Along with, I suspect, many other people, I have had an interest in aircraft and flying from a very early age. Alas, I have never been in a position financially either to gain a PPL or own any part of an aircraft except perhaps a wheel locking nut. I had a few third party fights in a Hunter and PR Canberra while serving in the RAF, and went solo in a glider while serving in Germany, because it was very cheap. On my return to the UK, I discovered that an aerotow at £2.10s (£2.50) was rather a lot out of my income of £13.6s.8d. per week. However I have greatly enjoyed flying radio-controlled models, flying the Cessna 172 on my X-plane 10 simulator, and the occasional read of your excellent magazine. The lead letter in the October issue, ‘Drone operators, and pilots’ caught my eye.
Your contributor Edward Peak clearly considers that flying an aircraft from the ground using radio-controlled contact does not make the operator a pilot. The umbrella organisation for model flying in the UK is the British Model Flying Association. If Mr Peak would care to go to the BMFA website www.bmfa.org/ and look at the members’ handbook, he will read on page 14 the exacting requirements that fall to any model flyer. At 8.1, he will see that this sport is governed by the Air Navigation Order legal framework of the CAA, and that failure to comply can, and probably will, lead to prosecution.
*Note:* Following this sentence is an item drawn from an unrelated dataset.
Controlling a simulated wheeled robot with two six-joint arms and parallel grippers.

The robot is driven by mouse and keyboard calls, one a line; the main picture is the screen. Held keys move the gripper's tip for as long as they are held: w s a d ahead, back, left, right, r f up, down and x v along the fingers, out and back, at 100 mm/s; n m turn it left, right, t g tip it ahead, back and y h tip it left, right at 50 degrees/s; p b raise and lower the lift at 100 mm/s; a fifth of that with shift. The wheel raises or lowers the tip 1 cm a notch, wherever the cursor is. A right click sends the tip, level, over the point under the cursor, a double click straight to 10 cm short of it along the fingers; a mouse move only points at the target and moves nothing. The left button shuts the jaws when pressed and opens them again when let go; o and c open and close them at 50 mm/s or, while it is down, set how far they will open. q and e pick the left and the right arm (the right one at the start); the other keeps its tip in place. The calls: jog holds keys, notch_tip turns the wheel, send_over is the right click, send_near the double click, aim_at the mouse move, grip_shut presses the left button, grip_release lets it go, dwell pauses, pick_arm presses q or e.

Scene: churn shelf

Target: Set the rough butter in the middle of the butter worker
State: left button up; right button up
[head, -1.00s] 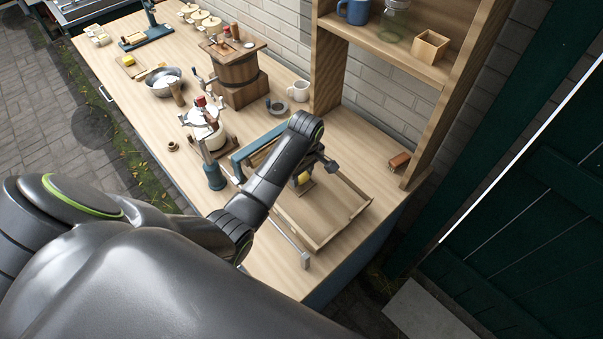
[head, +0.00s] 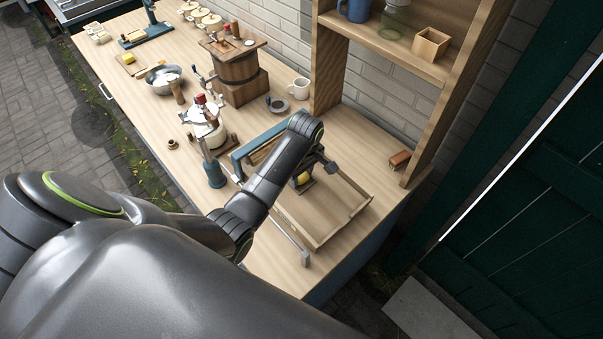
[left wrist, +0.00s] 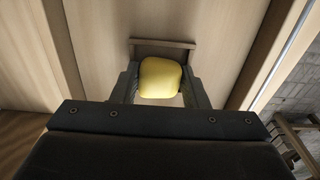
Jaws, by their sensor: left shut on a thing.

Further reading of pages 14 and 15 will enlighten him as to the size and type of aircraft which can be flown, and the restrictions placed upon their use, particularly Article 95(167) at the top of page 15. I don’t mind if he thinks that I am not piloting a model plane, but I think he might agree that a person operating a jet-propelled model with a 3m wingspan, and a speed over the ground well in excess of 80mph, might disagree with him.
Unfortunately his experience of meeting an irresponsible (drone) quadcopter flyer tars us all with the same brush. There is some concern with regard to these individuals. The CAA may well decide that anyone purchasing one of these models may have to register first, and prove that they have received instruction from a qualified instructor before flying it solo. Many of us in the fixed-wing model brigade would welcome such a move.